[Robot motion calls]
=======

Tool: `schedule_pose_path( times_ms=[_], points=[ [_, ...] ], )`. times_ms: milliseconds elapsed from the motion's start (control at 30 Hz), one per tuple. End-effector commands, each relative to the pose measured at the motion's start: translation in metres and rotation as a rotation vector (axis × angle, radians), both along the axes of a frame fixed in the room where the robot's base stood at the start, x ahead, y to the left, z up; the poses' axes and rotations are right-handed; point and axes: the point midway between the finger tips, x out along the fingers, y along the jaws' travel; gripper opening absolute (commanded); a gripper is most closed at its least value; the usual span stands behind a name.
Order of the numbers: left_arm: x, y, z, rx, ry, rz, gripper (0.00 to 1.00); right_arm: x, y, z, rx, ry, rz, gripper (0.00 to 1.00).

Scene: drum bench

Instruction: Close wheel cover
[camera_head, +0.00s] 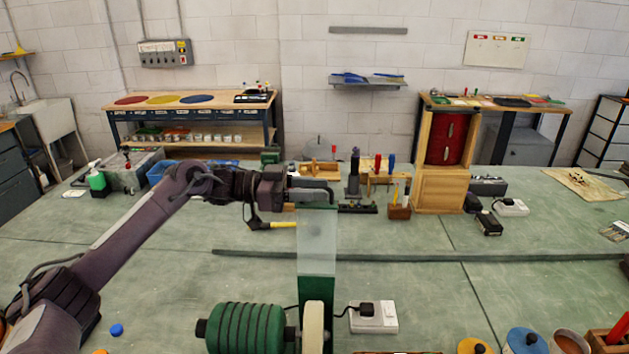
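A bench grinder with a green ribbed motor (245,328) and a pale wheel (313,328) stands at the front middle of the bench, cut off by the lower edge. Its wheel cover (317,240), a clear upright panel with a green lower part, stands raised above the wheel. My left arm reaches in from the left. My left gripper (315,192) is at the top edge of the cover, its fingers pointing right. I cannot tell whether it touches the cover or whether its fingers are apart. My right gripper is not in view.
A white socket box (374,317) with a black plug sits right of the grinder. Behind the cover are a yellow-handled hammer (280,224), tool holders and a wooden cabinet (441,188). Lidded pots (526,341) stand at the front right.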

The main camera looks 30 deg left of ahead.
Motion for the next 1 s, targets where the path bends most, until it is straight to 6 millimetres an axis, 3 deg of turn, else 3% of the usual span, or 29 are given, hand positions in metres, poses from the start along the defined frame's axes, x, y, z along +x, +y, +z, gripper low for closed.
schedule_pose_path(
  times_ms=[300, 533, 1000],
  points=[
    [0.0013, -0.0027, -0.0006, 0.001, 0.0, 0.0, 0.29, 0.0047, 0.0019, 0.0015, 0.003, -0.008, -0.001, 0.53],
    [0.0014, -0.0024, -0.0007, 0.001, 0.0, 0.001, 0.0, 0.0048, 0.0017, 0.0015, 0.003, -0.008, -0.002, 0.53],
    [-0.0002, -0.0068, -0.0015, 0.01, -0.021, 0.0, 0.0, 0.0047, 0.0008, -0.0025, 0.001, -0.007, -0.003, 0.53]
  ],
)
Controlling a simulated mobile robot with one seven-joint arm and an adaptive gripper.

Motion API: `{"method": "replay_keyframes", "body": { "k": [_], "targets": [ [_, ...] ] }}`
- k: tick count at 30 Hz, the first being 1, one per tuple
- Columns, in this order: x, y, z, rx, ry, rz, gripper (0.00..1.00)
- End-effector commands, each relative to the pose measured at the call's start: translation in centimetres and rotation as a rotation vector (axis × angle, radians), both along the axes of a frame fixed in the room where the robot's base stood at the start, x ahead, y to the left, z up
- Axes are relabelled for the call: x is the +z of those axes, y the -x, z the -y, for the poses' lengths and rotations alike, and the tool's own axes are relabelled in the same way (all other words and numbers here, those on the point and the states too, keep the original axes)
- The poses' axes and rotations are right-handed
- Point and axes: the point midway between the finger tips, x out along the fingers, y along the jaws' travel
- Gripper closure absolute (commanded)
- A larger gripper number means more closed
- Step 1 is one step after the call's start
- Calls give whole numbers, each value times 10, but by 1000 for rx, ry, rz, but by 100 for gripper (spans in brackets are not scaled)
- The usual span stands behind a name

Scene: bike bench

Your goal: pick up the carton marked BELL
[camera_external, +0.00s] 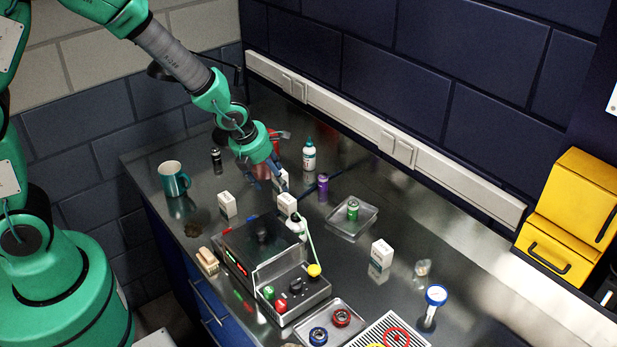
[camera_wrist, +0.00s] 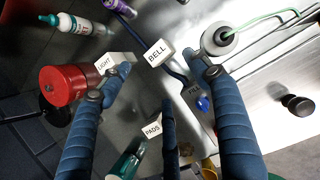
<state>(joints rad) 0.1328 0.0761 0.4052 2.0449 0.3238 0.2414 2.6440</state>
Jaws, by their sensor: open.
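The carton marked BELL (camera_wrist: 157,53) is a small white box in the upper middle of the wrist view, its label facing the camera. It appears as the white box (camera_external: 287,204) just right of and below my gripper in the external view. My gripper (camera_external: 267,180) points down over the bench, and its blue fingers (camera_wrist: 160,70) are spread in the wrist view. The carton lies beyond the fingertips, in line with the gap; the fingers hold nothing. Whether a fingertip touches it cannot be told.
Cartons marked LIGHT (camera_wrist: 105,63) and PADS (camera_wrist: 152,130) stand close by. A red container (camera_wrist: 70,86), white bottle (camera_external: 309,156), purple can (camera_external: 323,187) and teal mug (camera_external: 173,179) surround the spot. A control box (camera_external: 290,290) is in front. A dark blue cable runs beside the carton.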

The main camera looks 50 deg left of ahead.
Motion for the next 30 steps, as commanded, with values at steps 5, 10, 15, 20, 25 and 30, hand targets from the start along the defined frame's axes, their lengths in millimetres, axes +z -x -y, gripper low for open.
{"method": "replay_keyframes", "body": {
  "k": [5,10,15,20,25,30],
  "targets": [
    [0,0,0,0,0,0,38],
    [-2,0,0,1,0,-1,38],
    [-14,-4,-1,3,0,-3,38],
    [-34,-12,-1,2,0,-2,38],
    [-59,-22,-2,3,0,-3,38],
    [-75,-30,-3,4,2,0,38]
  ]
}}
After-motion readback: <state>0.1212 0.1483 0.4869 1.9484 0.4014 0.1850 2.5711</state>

=======

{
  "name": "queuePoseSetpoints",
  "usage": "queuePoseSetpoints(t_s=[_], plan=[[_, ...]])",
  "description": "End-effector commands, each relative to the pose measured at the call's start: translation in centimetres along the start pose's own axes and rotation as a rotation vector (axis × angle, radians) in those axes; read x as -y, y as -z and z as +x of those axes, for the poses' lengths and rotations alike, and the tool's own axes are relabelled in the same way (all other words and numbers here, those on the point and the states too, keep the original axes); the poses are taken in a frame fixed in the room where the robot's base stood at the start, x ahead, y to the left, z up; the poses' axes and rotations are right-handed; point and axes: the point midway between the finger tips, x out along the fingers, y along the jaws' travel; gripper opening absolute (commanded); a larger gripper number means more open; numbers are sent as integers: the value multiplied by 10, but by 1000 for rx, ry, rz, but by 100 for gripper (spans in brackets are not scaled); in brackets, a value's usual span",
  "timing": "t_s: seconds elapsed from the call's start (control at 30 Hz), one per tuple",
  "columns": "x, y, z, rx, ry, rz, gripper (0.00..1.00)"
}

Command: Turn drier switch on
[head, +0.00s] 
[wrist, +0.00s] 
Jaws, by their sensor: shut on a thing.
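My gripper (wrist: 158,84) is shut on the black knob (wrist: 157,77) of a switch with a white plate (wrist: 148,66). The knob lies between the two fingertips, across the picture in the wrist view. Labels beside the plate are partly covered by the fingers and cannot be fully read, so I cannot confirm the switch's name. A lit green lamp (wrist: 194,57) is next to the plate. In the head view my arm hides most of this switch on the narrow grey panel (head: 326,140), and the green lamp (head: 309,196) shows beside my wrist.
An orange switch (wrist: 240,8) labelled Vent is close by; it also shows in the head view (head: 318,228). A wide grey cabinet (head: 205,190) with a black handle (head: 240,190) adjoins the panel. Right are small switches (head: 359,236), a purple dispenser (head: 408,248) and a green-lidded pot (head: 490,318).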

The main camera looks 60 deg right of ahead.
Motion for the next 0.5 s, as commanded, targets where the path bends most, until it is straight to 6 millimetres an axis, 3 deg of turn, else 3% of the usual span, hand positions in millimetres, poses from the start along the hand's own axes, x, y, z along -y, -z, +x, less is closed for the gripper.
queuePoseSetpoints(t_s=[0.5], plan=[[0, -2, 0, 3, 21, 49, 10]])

=======

| What you will do |
Which lines contain "elapsed"? Show each of them.

| Worked solution |
Tool: `schedule_pose_path( times_ms=[_], points=[ [_, ...] ], )`. times_ms: milliseconds elapsed from the motion's start (control at 30 Hz), one per tuple. End-effector commands, each relative to the pose measured at the motion's start: translation in metres and rotation as a rotation vector (axis × angle, radians), both along the axes of a frame fixed in the room where the robot's base stood at the start, x ahead, y to the left, z up; the poses' axes and rotations are right-handed; point and axes: the point midway between the finger tips, x out along the fingers, y along the jaws' travel; gripper opening absolute (commanded); a gripper is most closed at its least value; the usual span stands behind a name.
  "timing": "t_s: seconds elapsed from the call's start (control at 30 Hz), one per tuple",

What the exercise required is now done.